◆ **Do this**:
Every line from the one containing "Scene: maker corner" to the final line of the material below must be reproduced exactly; leave out all other lines.

◆ **Information supplied**:
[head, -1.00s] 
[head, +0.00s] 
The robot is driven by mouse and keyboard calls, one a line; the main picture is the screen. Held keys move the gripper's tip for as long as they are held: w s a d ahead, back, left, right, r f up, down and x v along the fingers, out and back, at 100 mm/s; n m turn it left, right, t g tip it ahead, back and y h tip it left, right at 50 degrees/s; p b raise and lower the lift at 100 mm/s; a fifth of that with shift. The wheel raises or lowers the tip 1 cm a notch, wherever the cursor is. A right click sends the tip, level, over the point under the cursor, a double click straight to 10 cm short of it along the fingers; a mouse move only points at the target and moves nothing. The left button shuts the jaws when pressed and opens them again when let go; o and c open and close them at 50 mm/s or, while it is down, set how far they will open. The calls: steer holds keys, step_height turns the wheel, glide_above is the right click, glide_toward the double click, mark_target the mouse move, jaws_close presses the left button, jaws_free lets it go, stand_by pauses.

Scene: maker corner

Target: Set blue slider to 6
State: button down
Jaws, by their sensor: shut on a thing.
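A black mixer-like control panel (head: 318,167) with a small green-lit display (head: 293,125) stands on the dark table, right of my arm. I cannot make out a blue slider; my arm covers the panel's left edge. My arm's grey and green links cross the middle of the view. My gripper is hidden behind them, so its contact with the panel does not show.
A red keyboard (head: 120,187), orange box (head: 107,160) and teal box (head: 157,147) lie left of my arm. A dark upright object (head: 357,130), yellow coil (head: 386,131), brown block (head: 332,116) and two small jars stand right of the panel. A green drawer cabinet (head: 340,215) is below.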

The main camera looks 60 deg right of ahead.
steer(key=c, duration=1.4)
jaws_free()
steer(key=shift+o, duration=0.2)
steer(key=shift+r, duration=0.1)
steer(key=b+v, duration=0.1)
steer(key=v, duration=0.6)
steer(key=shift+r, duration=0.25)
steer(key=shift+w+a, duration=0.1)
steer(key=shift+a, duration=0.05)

◆ **Written solution**:
Scene: maker corner

Target: Set blue slider to 6
State: button down
Jaws, by their sensor: shut on a thing.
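A black mixer-like control panel (head: 318,167) with a small green-lit display (head: 293,125) stands on the dark table, right of my arm. I cannot make out a blue slider; my arm covers the panel's left edge. My arm's grey and green links cross the middle of the view. My gripper is hidden behind them, so its contact with the panel does not show.
A red keyboard (head: 120,187), orange box (head: 107,160) and teal box (head: 157,147) lie left of my arm. A dark upright object (head: 357,130), yellow coil (head: 386,131), brown block (head: 332,116) and two small jars stand right of the panel. A green drawer cabinet (head: 340,215) is below.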

The main camera looks 60 deg right of ahead.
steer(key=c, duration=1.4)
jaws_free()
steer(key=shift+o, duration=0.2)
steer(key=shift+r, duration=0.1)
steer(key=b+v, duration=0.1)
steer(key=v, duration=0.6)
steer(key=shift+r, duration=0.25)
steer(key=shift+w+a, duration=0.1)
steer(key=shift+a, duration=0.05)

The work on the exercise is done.